* _Work to be completed_
Show each line from the listing that includes the word "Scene".

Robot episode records

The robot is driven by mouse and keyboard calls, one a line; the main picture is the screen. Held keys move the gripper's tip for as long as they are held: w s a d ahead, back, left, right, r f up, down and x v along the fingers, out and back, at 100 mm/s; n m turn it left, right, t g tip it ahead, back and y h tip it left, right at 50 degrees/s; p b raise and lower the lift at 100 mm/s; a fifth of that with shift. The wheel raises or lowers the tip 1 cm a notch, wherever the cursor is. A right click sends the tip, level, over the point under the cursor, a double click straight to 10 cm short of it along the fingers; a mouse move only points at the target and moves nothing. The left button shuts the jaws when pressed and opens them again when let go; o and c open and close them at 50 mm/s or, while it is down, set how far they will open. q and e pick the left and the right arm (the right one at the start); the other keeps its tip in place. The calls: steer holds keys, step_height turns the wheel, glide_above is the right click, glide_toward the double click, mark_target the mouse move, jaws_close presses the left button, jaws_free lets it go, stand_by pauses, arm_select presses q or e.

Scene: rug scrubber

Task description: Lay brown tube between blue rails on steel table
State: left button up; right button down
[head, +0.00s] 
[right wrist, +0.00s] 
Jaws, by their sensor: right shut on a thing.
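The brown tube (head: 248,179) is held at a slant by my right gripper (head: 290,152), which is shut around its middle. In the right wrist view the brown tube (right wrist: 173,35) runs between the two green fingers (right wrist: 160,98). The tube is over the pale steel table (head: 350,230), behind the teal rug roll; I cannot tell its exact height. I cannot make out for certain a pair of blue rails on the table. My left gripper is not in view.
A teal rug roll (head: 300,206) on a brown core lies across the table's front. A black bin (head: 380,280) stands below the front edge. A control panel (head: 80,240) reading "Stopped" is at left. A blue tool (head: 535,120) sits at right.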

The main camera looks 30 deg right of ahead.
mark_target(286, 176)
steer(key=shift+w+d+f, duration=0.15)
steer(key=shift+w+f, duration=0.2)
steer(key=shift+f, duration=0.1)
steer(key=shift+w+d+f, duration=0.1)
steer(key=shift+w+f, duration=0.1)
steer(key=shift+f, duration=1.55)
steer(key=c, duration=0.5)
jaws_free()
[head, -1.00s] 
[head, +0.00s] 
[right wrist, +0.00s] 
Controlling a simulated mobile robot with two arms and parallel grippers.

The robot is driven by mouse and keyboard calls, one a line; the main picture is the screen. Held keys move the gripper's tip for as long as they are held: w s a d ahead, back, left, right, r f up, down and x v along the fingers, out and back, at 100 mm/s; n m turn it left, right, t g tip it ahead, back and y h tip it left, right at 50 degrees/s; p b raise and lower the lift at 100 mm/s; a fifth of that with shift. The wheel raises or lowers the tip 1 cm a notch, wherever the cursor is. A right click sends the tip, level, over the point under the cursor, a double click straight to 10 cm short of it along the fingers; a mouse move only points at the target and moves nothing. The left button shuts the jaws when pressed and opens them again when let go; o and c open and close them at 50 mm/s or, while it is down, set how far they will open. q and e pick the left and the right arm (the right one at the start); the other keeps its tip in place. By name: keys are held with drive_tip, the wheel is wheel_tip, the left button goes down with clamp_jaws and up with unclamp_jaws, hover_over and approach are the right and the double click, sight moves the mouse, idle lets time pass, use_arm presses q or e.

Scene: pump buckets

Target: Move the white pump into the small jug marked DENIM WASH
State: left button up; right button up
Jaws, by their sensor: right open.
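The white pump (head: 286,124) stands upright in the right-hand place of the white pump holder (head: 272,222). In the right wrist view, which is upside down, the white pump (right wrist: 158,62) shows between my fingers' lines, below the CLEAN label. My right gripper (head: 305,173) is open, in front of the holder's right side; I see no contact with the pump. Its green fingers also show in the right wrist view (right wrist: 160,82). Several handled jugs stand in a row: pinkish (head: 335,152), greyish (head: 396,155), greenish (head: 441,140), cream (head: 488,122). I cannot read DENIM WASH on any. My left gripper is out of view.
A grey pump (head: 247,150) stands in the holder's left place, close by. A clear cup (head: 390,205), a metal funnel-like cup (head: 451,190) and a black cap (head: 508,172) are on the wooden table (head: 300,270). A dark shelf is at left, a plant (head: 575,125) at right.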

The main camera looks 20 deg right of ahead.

* _Task solution_
Scene: rug scrubber
Scene: pump buckets

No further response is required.